지금까지 dynamic programming의 두 가지 중요한 가정이 있었다. 첫째는 $s, a$가 small, discrete하다는 것이고, 둘째는 모든 transition dynamics $p(s^ \prime \vert s, a)$를 알고 있다는 것이다. 첫 번째 가정은 curse of dimensionality 때문에 문제가 되고, 두 번째 가정은 실제로 불가능하다. 먼저 첫 번째 가정의 문제를 해결하기 위하여 value function을 table로 저장하는 것이 아니라, neural network를 사용하여 $V(s)$를 학습하는 방법을 생각해보자. 이를 function approximation이라고 하며, “fitted”라는 단어를 붙여 fitted value iteration이라고 부른다.

\[\mathcal{L} (\phi) = \frac{1}{2} \left\Vert V_ \phi (s) - \max_ {a} Q^ \pi (s, a) \right\Vert ^ 2\]

위와 같은 objective를 사용하여 학습하는 알고리즘을 만들자.

Set $y_i \leftarrow \max_ {a_i} \left(r(s_i, a_i) + \gamma \mathbb{E} \left[ V_ \phi (s_i ^ \prime) \right] \right)$
Set $\phi \leftarrow \arg \min_ \phi \frac{1}{2} \sum_i \left\Vert V_ \phi (s_i) - y_i \right\Vert ^ 2$

2.2. Fitted Q-Iteration

위 과정을 통하여 첫 번째 문제를 해결했다. 두 번째 문제는 transition dynamics를 알지 못한다는 것인데, 이 문제는 value function과 Q-function의 식을 가만히 들여다보면 해결할 수 있다.

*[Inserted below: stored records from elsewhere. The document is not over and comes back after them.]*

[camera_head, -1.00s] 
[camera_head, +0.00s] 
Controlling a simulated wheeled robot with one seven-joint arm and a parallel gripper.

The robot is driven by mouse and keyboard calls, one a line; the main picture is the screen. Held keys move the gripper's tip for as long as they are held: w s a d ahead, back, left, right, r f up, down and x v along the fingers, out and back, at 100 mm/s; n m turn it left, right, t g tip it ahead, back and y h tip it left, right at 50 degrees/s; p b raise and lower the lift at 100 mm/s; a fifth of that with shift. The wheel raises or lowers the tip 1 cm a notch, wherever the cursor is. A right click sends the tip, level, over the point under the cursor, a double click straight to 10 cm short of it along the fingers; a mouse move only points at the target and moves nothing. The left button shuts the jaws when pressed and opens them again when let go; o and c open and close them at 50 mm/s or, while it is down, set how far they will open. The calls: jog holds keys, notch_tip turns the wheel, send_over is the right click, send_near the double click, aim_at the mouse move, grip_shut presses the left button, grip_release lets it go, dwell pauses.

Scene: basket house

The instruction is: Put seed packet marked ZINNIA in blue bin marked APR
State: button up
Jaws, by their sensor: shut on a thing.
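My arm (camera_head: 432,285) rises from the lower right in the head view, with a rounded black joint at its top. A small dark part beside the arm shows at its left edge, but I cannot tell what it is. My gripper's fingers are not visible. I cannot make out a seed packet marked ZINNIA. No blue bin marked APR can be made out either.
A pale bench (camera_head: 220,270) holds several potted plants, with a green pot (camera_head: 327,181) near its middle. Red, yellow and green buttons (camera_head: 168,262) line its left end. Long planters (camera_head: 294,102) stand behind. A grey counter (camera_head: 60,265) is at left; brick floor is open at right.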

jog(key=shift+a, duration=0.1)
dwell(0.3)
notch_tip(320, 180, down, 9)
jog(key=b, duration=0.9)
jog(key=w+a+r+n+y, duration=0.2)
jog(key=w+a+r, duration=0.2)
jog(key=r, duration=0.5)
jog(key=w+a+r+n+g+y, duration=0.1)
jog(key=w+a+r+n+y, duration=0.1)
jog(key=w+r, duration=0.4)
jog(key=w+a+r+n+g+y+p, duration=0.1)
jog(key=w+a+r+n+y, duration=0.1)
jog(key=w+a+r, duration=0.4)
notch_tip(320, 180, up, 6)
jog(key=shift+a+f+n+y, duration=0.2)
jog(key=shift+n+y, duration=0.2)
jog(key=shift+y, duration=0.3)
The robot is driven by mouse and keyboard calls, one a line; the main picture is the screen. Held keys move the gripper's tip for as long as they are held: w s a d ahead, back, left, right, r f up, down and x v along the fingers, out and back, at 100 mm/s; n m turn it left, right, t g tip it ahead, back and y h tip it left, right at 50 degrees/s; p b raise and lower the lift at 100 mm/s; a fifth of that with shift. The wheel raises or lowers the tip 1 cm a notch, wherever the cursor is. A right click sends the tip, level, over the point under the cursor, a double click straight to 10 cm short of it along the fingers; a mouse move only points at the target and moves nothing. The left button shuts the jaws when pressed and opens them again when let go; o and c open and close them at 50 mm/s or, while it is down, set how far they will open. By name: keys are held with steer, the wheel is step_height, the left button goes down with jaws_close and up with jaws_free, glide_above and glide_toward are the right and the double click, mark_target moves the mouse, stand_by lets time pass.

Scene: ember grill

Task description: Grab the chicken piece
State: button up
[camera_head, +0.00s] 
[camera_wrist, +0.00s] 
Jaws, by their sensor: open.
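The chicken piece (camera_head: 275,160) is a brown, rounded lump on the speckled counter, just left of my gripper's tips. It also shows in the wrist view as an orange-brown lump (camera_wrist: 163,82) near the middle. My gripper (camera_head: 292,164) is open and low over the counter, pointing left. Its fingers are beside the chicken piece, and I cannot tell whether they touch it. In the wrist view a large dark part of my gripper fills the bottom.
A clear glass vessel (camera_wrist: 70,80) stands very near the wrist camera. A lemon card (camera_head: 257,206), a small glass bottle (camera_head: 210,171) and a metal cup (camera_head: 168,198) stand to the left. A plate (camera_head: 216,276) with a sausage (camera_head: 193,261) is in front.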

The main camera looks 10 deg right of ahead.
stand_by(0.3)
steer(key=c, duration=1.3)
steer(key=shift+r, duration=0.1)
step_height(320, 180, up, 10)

\[\begin{aligned} V^ \pi (s) &\leftarrow r(s, \pi(s)) + \gamma \mathbb{E}_ {s ^ \prime \sim p(s ^ \prime \vert s, \pi(s))} \left[ V^ \pi (s ^ \prime) \right] \\ Q^ \pi (s, a) &\leftarrow r(s, a) + \gamma \mathbb{E}_ {s ^ \prime \sim p(s ^ \prime \vert s, a)} \left[ Q^ \pi (s ^ \prime, \pi(s ^ \prime)) \right] \\ \end{aligned}\]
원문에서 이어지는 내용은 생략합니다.